Re: Why x+y-xy is called probabilistic OR?

WSiler (wsiler@aol.com)
Mon, 2 Mar 1998 18:48:38 +0100 (MET)

The term "probabilistic logic" uses these definitions:

a AND b = a * b
a OR b = a + b - a * b

where a AND b are truth values (grades of membership of a and b in a fuzzy set
of things known to be true), 0 <= a <= 1.

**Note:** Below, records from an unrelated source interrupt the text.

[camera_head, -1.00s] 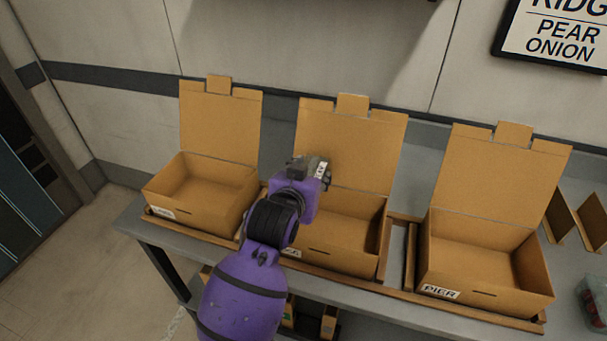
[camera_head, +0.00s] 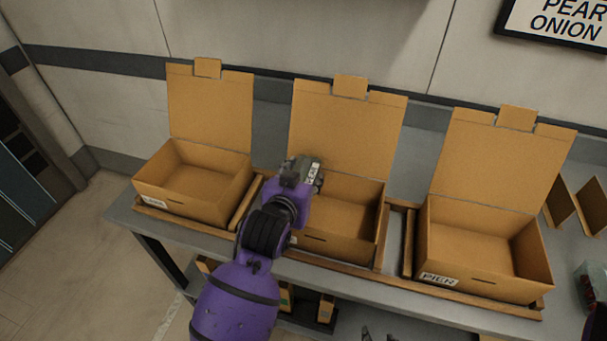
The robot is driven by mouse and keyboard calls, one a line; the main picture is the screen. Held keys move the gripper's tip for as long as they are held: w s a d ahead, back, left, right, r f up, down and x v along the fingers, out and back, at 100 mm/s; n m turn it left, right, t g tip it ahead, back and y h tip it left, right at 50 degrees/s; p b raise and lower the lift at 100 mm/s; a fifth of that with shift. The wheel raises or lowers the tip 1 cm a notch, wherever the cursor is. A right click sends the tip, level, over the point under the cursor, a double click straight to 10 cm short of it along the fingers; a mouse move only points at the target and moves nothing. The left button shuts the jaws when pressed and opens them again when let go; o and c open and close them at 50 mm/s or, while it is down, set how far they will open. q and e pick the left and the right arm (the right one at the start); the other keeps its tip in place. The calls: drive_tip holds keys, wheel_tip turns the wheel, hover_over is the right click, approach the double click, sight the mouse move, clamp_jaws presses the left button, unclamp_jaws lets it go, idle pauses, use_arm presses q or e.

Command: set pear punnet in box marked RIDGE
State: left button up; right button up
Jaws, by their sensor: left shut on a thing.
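My left gripper (camera_head: 304,172) is shut on a thing that the gripper itself hides, so I cannot see what it is. It is above the back part of the middle open box (camera_head: 352,252), in front of its raised lid. The left open box (camera_head: 215,206) has a small label that is too small to read surely. The right open box (camera_head: 505,285) is marked PIER. The middle box's label is covered by my arm. No box reads clearly as RIDGE. No pear punnet shows clearly. My right gripper is not in view.
The insides I see of the three boxes look empty. Wooden rails edge them on the grey bench (camera_head: 395,285). A clear punnet with dark red contents (camera_head: 590,288) stands at the right edge. A wall sign (camera_head: 560,22) shows PEAR ONION. Small cartons (camera_head: 326,308) are on the lower shelf.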

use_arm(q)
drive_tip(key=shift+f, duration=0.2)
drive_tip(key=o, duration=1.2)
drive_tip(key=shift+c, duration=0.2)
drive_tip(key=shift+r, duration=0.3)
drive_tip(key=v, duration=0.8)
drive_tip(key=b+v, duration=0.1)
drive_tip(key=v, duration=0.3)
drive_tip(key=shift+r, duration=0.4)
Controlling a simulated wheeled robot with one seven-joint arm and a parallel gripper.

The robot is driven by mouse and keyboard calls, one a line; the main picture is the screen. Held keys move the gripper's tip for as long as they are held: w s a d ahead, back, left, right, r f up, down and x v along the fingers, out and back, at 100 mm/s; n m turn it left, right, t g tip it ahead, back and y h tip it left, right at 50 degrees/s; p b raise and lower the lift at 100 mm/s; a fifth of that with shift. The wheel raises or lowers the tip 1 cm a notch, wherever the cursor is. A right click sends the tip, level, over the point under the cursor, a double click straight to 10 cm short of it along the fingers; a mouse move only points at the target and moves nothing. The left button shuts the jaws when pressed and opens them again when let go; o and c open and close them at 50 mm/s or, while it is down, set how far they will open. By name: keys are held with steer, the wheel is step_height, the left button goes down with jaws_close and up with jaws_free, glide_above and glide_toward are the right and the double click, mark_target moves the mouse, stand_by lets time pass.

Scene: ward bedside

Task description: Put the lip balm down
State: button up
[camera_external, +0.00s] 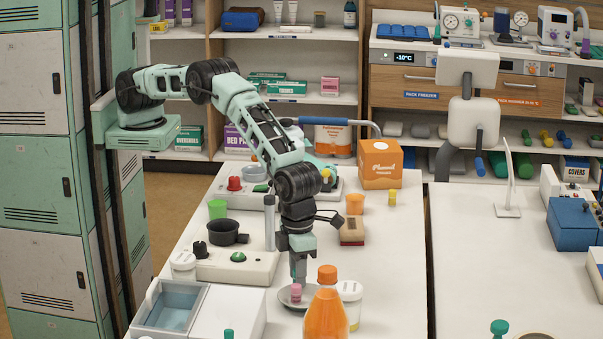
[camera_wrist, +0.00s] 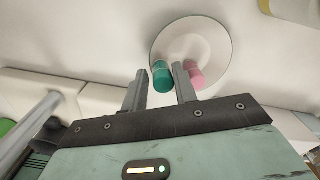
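A teal cylinder (camera_wrist: 161,76) and a pink cylinder (camera_wrist: 194,75), both small like lip balm tubes, are at a shallow pale round dish (camera_wrist: 205,35) in the wrist view. My gripper (camera_wrist: 160,75) has its fingers apart. The teal one shows between the fingertips, close to the right finger, with a gap at the left finger. The pink one is just outside the right finger. In the external view my gripper (camera_external: 298,280) points down over the dish (camera_external: 284,298). The pink cylinder (camera_external: 296,293) shows there; the teal one is hidden.
An orange bottle (camera_external: 326,312) and a white-lidded jar (camera_external: 350,292) stand close right of the dish. A white device with a green button (camera_external: 238,257) and a blue-lined bin (camera_external: 172,305) lie left.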

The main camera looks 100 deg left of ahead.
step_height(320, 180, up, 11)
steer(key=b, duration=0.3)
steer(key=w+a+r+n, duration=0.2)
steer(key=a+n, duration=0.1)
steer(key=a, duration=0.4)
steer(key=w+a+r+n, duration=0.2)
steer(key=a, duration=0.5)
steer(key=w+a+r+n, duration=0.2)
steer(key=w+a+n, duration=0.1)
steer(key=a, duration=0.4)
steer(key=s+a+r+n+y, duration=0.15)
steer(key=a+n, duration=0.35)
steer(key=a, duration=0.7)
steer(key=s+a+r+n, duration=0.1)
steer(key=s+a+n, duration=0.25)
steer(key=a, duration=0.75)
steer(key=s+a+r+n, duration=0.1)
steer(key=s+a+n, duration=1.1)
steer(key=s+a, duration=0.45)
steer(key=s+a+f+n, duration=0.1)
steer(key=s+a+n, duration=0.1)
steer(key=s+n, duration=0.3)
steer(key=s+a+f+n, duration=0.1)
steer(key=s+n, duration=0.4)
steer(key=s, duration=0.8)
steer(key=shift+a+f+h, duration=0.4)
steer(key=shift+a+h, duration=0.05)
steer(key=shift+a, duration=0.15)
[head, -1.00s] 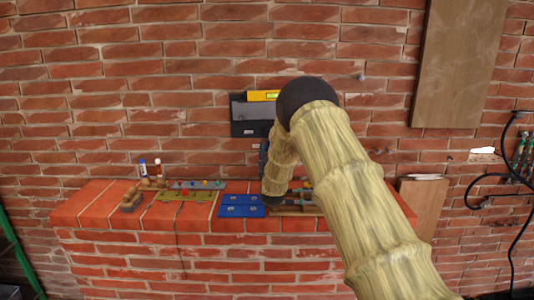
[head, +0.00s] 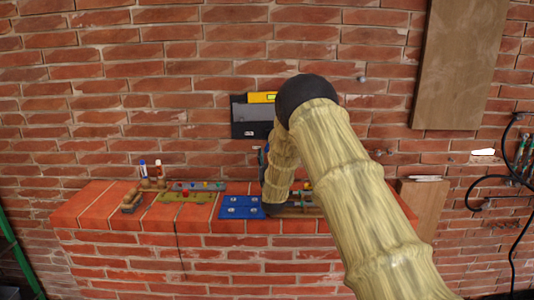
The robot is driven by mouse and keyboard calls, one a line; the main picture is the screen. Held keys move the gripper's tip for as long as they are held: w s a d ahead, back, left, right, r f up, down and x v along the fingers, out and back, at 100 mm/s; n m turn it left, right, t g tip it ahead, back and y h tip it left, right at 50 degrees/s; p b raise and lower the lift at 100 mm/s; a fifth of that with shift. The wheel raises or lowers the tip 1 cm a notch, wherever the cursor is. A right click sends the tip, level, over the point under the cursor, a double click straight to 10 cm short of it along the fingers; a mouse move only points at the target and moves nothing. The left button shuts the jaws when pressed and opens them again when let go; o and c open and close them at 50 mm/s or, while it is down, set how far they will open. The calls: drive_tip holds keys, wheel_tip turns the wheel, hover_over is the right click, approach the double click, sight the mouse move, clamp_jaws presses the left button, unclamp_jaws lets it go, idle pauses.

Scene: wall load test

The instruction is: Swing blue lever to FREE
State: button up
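My arm crosses the middle of the head view, and its forearm hangs down in front of the brick ledge. My gripper is hidden behind the arm, so its fingers and any contact do not show. A narrow blue part (head: 262,158) shows just left of my forearm, against the wall; I cannot tell if it is the blue lever. No FREE marking can be read. A flat blue plate (head: 241,207) with several pale round marks lies on the ledge, left of the forearm's lower end.
The brick ledge (head: 98,207) holds a yellow-green board (head: 186,196), a brush-like wooden item (head: 131,201) and markers (head: 158,169). A dark wall holder (head: 250,116) with a yellow level (head: 262,97) is above.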

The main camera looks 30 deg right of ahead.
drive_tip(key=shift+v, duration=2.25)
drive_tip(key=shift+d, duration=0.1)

If a and b are known a priori to be statistically independent (uncorrelated),
and represent the probabilities that a and b are true, then the probabilities
that (a AND b) and (a OR b) are true are given by these formulae from simple
statistics.

Incidentally, if a and b are known a priori to be positively correlated to the
maximum possible extent, then the Zadeh max-min logic is correct; if a and b
are known a priori to be negatively correlated to the maximum possible extent,
then the Lukasiewicz logic is correct. The Lukasiewicz logic is:

a AND b = max(0,1 - (a+b))
a OR b = min(1, a + b)

In all these cases, NOT a = 1 - a.

Jim Buckley and I have a paper coming out in Fuzzy Sets and Systems which goes
into multivalued logics which obey the laws of excluded middle and
contradiction in considerable detail.